How It Feels When You’re Almost Over It
You were never going to hear anything, you knew that, but you kind of hoped an “I’m sorry” or an “I miss you” would hit your inbox like a new badge hitting your chest: you would’ve been the winner.
Today you celebrate your anniversary. It’s been weeks—how many? Eight? Shit. It’s been almost two months since you broke up. The anniversary of your freedom feels like nothing, really, and you don’t know how to measure it. In the number of people you’ve been with since? Drunk texts you haven’t sent?
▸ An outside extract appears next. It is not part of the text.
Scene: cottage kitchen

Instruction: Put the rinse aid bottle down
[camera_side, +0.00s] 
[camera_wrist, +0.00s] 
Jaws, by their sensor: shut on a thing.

All the times you haven’t said the words ‘my ex,’ even when they were on the tip of your tongue, waiting to run out into a crowd of innocent bystanders and slam them with some unrelated story that only really relates to you? Sure. You measure it all out, carefully filling each cup and pouring it into the mix, careful to get the recipe for independence right this time. One part meaningless rebounds, two parts new friends, three parts work stuff, a dash of breakup playlists made private on Spotify. A shot of tequila for good measure. It’s all there. How’s it taste?
Not good, not bad. It used to taste like total shit, like it was made of blended kale and Brussels sprouts and broken dreams and Katherine Heigl movies. God, those first few weeks tasted like shit. But it became distractingly sweeter, better, til you weren’t running away from the mix every five minutes to check your phone for new texts from an old number. You were never going to hear anything, you knew that, but you kind of hoped an “I’m sorry” or an “I miss you” would hit your inbox like a new badge hitting your chest: you would’ve been the winner. Isn’t that what half of this breakup was about? One of you had to be in the right. One of you has to come out better. As Samantha from Sex and the City said, “There’s always a contest with an ex. It’s called ‘who will die miserable.'”
You aren’t miserable or dead yet. You’re just not exactly fully alive or winning either. Everything feels kind of frantic. You’re always making plans so you don’t have a minute of dead time to stop. What are you going to do this weekend? You’ve been going out every night. You’re getting exhausted. It’s an emotional hangover you haven’t kicked. Hair of the dog. You kiss someone new, they become old news, rinse, repeat. It occurs to you that you might be really, truly, desperately fucking bored of your own shit. What have these weeks been about besides you, anyway?
So today you celebrate your anniversary, because it’s time to start a goddamned new part of your life to celebrate. You do it. You send the “how have you been” text and you receive an “I’ve been good” in return. It feels like nothing, and for once that feels good. You can pour the mix out, bake it, trash it, store it away, it doesn’t matter. You’re not going to bother with finding the perfect blend of parts anymore. You won’t move so fast that you can’t see what’s behind or around you. Fuck it. You stop. You take a look around. It’s not so bad at all. In fact, it’s pretty damn good. You take a seat, alone, and you stay, and you feel, and it’s almost perfect. Almost—a beautiful word for closer than before.